In other words, anyone can invest in technology, but it takes an IT leader to efficiently support the business's top objectives with effective, sustainable, low-cost systems that promote future integration, according to Berry. And that, he says, takes strategic thinking.

"Strategic thinking is the differentiator between a CIO and an effective CIO," agrees Vijay Sonty, CIO for the School Board of Broward County Education Technology Services in Sunrise, Fla.

A case in point is the business performance dashboard initiative that Berry's group launched two years ago and has been phasing in this year at Plano, Texas-based UGS. Rather than building a separate data warehouse using existing data to answer each reporting question, the company widened the effort by forming an "insight team" that encompasses both business and IT professionals. The team's goal was to define the company's biggest reporting challenges and the data improvements needed to address them.

With the committee's input, Berry's group designed an architecture that --because it integrates product, customer and industry hierarchies with consolidated application, warehousing and dashboard technologies -- is able to report on a range of business questions. "If we'd jumped into a data warehouse without knowing our driving needs," he says, "we would have developed departmentally optimized solutions that don't meet our highest-level business goals."
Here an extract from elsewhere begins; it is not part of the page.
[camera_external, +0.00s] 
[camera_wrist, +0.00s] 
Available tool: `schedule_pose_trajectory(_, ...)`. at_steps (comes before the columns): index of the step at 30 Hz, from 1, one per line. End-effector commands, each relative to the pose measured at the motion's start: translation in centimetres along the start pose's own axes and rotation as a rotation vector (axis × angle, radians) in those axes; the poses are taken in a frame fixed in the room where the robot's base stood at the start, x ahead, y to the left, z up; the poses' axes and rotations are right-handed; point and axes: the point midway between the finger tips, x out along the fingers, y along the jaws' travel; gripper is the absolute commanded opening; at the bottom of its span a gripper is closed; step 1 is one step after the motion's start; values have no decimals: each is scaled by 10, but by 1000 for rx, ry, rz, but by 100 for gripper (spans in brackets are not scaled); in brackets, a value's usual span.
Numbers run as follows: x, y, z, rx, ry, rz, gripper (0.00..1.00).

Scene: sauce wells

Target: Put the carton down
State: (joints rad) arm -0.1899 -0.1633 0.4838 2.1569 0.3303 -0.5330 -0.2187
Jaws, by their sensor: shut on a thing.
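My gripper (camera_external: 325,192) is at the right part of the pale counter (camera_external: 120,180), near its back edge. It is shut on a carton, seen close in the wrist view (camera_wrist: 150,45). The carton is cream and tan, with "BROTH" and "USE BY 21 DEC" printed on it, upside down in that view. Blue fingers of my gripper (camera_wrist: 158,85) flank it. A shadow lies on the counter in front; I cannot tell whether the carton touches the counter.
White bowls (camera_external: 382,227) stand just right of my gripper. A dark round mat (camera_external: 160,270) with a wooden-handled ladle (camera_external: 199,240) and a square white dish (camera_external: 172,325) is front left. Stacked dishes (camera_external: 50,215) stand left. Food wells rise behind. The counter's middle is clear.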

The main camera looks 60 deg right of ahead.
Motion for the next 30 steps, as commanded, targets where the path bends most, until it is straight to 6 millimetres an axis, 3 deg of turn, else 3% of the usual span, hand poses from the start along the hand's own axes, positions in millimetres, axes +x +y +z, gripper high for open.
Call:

Getting involved with such committees is a way for IT leaders to ensure that they're driving technology in strategic ways, Berry says. In fact, he spends about 30% of his time working with cross-functional teams. The teams foster integrated thinking, and because the goal is to support high-level business goals, there's less argument over whose departmental concerns should take top priority. "That's where strategy is born," Berry says.

What It Takes

Sonty's transition from project manager to IT leader 12 years ago marked his shift from a tactical mind-set to a strategic one. That meant broadening his thinking as well as the world in which he operated.

"IT at a strategic level involves many players, and you all have to work together and come up with a plan that you're all convinced is the best plan," he says.

For Sonty, that means taking into consideration the needs of 231 schools, 274,000 students and 19,000 teachers. "You need a strategy that covers all those areas," he says.